Written exercise: Leave out the pictures; transcribe all else exactly.

Information supplied:

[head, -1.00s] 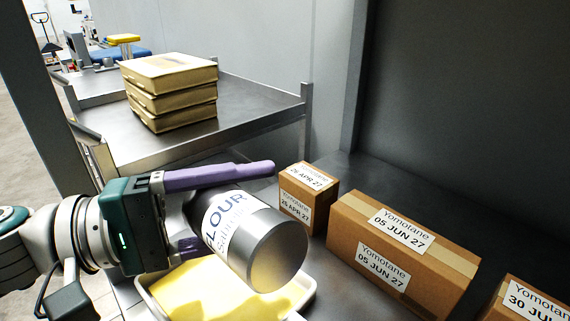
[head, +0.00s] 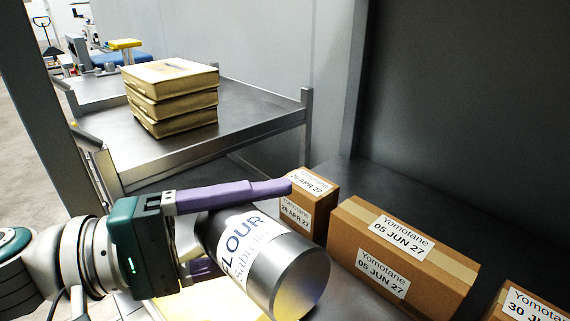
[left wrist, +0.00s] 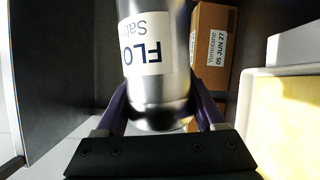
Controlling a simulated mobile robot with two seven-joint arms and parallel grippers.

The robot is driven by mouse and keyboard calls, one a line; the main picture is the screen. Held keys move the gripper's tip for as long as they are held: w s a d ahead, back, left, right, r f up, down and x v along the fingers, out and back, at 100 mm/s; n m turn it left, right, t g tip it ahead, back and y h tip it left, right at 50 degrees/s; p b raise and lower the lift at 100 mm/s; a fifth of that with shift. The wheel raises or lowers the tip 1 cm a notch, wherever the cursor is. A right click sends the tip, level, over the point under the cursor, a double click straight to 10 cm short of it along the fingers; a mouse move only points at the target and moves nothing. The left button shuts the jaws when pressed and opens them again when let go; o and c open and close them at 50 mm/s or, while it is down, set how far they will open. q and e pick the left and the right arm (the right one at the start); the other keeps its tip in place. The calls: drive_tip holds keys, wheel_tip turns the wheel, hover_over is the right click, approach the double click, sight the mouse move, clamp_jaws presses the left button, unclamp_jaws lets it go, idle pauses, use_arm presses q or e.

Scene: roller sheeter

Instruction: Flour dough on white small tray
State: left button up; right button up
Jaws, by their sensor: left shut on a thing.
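A metal flour shaker (head: 298,280) with a white "FLOUR" label is in my left gripper (head: 240,225). The purple fingers are shut around its sides, and it lies tilted in the head view. The shaker also shows in the left wrist view (left wrist: 158,85), between both fingers. The yellow dough (head: 215,308) shows at the bottom of the head view, mostly hidden behind the shaker and gripper. In the left wrist view the dough (left wrist: 285,120) lies on the white tray (left wrist: 247,110) at the right. My right gripper is not in view.
Several brown boxes stand to the right, including a small box (head: 322,199) close to the gripper's fingertip and a long box (head: 400,255). A metal cart (head: 255,115) behind carries a stack of tan packages (head: 172,98). A dark wall rises at the back right.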

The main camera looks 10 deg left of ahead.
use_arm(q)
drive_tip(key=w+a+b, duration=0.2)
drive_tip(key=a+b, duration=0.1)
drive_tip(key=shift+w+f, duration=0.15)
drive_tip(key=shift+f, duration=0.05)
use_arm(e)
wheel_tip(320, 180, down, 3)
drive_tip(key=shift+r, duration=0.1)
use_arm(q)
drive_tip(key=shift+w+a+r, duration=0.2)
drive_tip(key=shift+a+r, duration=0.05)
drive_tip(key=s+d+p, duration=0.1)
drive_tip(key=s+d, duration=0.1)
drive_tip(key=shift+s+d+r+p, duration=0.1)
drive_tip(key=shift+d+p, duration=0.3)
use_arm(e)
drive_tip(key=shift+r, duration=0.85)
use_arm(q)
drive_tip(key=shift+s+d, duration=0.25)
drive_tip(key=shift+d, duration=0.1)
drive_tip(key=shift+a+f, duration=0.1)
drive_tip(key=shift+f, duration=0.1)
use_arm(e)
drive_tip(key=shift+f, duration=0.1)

Output of the exercise:
[head, -1.00s] 
[head, +0.00s] 
[left wrist, +0.00s] 
Controlling a simulated mobile robot with two seven-joint arms and parallel grippers.

The robot is driven by mouse and keyboard calls, one a line; the main picture is the screen. Held keys move the gripper's tip for as long as they are held: w s a d ahead, back, left, right, r f up, down and x v along the fingers, out and back, at 100 mm/s; n m turn it left, right, t g tip it ahead, back and y h tip it left, right at 50 degrees/s; p b raise and lower the lift at 100 mm/s; a fifth of that with shift. The wheel raises or lowers the tip 1 cm a notch, wherever the cursor is. A right click sends the tip, level, over the point under the cursor, a double click straight to 10 cm short of it along the fingers; a mouse move only points at the target and moves nothing. The left button shuts the jaws when pressed and opens them again when let go; o and c open and close them at 50 mm/s or, while it is down, set how far they will open. q and e pick the left and the right arm (the right one at the start); the other keeps its tip in place. The calls: drive_tip holds keys, wheel_tip turns the wheel, hover_over is the right click, approach the double click, sight the mouse move, clamp_jaws presses the left button, unclamp_jaws lets it go, idle pauses, use_arm presses q or e.

Scene: roller sheeter

Instruction: Flour dough on white small tray
State: left button up; right button up
Jaws, by their sensor: left shut on a thing.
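A metal flour shaker (head: 298,280) with a white "FLOUR" label is in my left gripper (head: 240,225). The purple fingers are shut around its sides, and it lies tilted in the head view. The shaker also shows in the left wrist view (left wrist: 158,85), between both fingers. The yellow dough (head: 215,308) shows at the bottom of the head view, mostly hidden behind the shaker and gripper. In the left wrist view the dough (left wrist: 285,120) lies on the white tray (left wrist: 247,110) at the right. My right gripper is not in view.
Several brown boxes stand to the right, including a small box (head: 322,199) close to the gripper's fingertip and a long box (head: 400,255). A metal cart (head: 255,115) behind carries a stack of tan packages (head: 172,98). A dark wall rises at the back right.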

The main camera looks 10 deg left of ahead.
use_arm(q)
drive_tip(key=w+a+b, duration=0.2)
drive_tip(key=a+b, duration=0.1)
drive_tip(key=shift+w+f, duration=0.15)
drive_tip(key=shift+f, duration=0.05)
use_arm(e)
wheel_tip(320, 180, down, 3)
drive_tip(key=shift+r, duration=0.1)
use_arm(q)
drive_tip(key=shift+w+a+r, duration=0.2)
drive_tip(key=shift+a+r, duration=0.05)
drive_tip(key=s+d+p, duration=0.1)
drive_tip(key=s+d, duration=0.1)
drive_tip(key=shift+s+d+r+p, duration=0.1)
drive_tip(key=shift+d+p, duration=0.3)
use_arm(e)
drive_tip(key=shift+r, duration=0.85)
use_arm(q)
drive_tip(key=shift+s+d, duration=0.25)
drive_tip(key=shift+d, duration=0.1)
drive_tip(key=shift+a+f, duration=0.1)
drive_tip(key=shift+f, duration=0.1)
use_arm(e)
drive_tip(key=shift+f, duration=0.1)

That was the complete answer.